** start of DATA FOR THIS EXERCISE **

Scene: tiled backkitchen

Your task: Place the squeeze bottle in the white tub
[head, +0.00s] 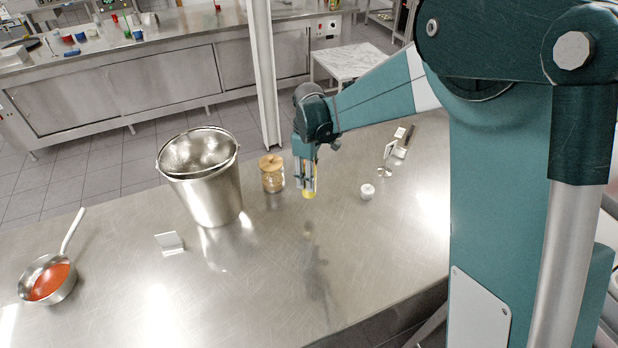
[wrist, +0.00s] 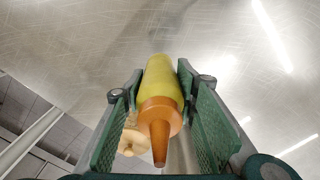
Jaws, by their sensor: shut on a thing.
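The squeeze bottle is yellow with an orange nozzle cap. In the wrist view the squeeze bottle (wrist: 160,82) lies between my two green finger pads, its nozzle towards the camera. In the head view my gripper (head: 306,178) points down and is shut on the bottle, and only the bottle's yellow lower end (head: 309,194) shows well. It is held above the steel table, with a shadow on the table below. I cannot identify a white tub for certain; a small white round container (head: 367,191) stands on the table right of my gripper.
A large steel bucket (head: 213,195) and a wooden-lidded jar (head: 272,180) stand left of my gripper. A saucepan of red sauce (head: 48,280) and a small pale card (head: 169,242) are farther left. The table's front middle (head: 250,300) is clear.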

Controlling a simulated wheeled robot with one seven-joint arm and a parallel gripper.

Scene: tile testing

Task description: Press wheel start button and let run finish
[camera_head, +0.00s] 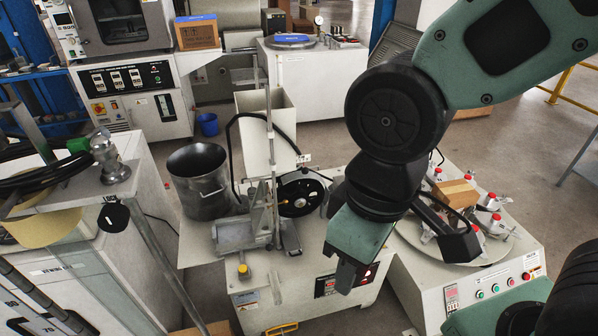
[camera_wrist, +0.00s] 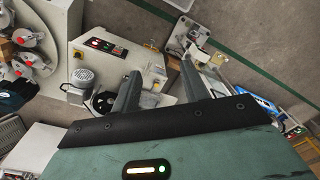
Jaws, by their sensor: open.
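The wheel machine is a white cabinet (camera_head: 262,300) in the middle of the head view. A black wheel (camera_head: 300,193) and a tall cream hopper (camera_head: 262,135) are on its top. Its dark control panel (camera_head: 325,287) is on the front, with a small red-lit part (camera_head: 368,272); my gripper hides some of it. In the wrist view the panel (camera_wrist: 118,49) shows a green spot (camera_wrist: 95,42) and red spots. I cannot tell which is the start button. My gripper (camera_head: 347,276) is open and empty, in front of the panel in the picture. Its two fingers (camera_wrist: 161,82) are apart.
A round-table machine (camera_head: 490,262) with red-capped clamps and several coloured buttons stands at the right. A steel pot (camera_head: 200,185) and a grey motor (camera_head: 236,235) sit on the wheel machine. A white bench (camera_head: 75,270) is at the left. Some grey floor (camera_head: 560,215) is clear at the right.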

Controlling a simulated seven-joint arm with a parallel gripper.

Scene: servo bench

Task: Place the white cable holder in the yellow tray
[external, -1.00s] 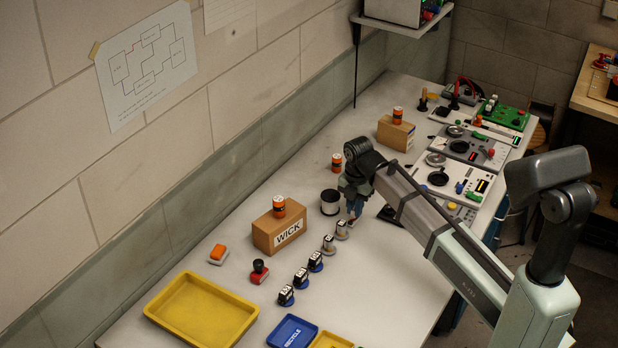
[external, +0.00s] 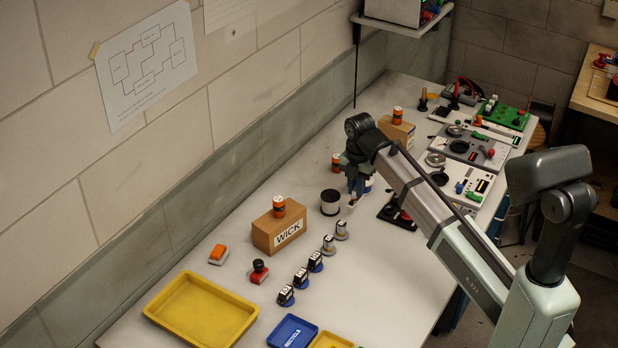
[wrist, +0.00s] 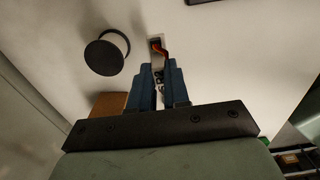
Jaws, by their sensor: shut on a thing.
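The yellow tray (external: 178,330) lies at the near left of the bench in the external view, its floor bare. My gripper (external: 353,202) is over the middle of the bench, far from the tray, behind the row of stamp-like pieces. In the wrist view my gripper (wrist: 160,68) has its blue fingers close together on a small pale piece (wrist: 152,41) with a dark end and an orange-red strand. The fingers hide most of it, and I cannot tell for certain that it is the white cable holder.
The WICK box (external: 264,238), a red-black stamp (external: 259,271) and several small stamps (external: 301,278) lie toward the tray. A blue tray (external: 292,333) is right of it. Boards fill the far right.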

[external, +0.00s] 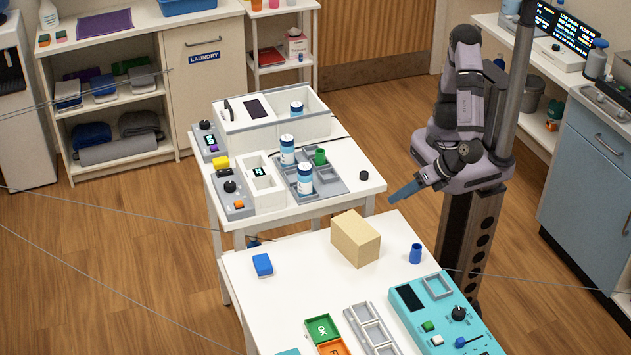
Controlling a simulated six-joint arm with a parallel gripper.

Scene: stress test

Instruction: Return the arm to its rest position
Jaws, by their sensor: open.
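My gripper (404,191) is at the end of my arm (463,110), which reaches down and to the left from its column. The gripper hangs in the air near the gap between the two white tables, above the far edge of the near table (290,300). Its blue fingers point to the left and look empty. The fingers are small in this view and seen from the side. Nothing is seen touching them.
A tan block (356,238) and a blue cup (415,253) stand on the near table below my gripper. A teal panel (440,315) lies at front right. The far table holds a grey tray (327,186) with white-and-blue bottles, and a black cap (364,175) near its edge.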

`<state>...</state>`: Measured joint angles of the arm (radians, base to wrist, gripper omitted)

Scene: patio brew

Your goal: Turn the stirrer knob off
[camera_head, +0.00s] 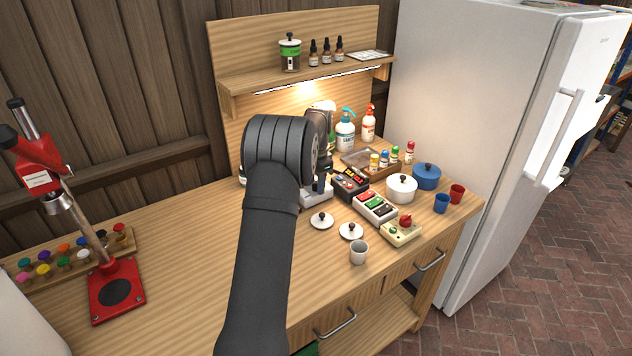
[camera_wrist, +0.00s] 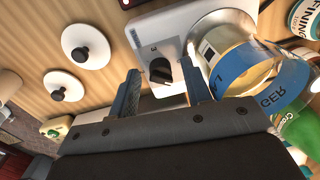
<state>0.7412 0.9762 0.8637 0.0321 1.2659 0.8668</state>
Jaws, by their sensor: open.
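The stirrer is a pale box (camera_wrist: 145,28) with a black knob (camera_wrist: 159,70) on its front face, seen in the wrist view. A small mark sits beside the knob. A glass vessel with a blue label (camera_wrist: 225,50) stands on the stirrer. My gripper (camera_wrist: 160,72) is open, its two blue-grey fingers on either side of the knob, with gaps showing. Whether the tips reach the knob's depth I cannot tell. In the head view the stirrer (camera_head: 317,198) shows partly behind my arm, and the knob cannot be made out there.
Two white lids (camera_head: 321,221) (camera_head: 351,231) and a grey cup (camera_head: 358,252) lie in front. A switch box (camera_head: 375,206) and a white pot (camera_head: 401,188) stand to the right. A green bottle (camera_wrist: 300,130) is close to my gripper.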

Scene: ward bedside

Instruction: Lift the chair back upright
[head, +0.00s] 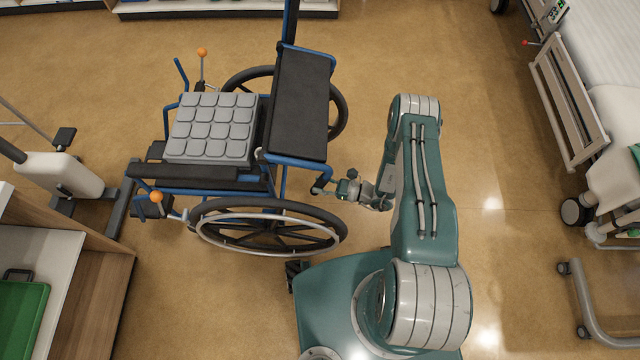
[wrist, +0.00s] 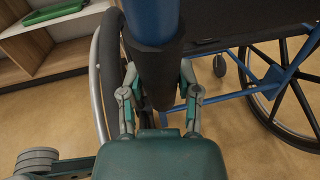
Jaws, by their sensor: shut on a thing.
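The wheelchair stands on its wheels left of my arm in the head view, with a blue frame. Its black chair back (head: 300,105) leans to the right, away from the seat; its broad face shows from above, and I cannot tell the exact angle. A grey padded cushion (head: 210,128) lies on the seat. My gripper (head: 325,188) is at the near rear corner of the chair back. In the wrist view, my gripper (wrist: 160,105) is shut on the black push handle (wrist: 155,62) at the end of a blue tube. The handle's tip is partly hidden by my gripper.
The near wheel (head: 270,226) stands close to my base. Orange-knobbed levers (head: 202,53) rise at the wheelchair's sides. A wooden cabinet (head: 95,290) is at lower left and a bed (head: 570,115) at right. The floor (head: 460,60) behind my arm is clear.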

** end of DATA FOR THIS EXERCISE **

## JOB
Give only the number of lines in the entries above that contain the string "parallel".

## EXERCISE OUTPUT
3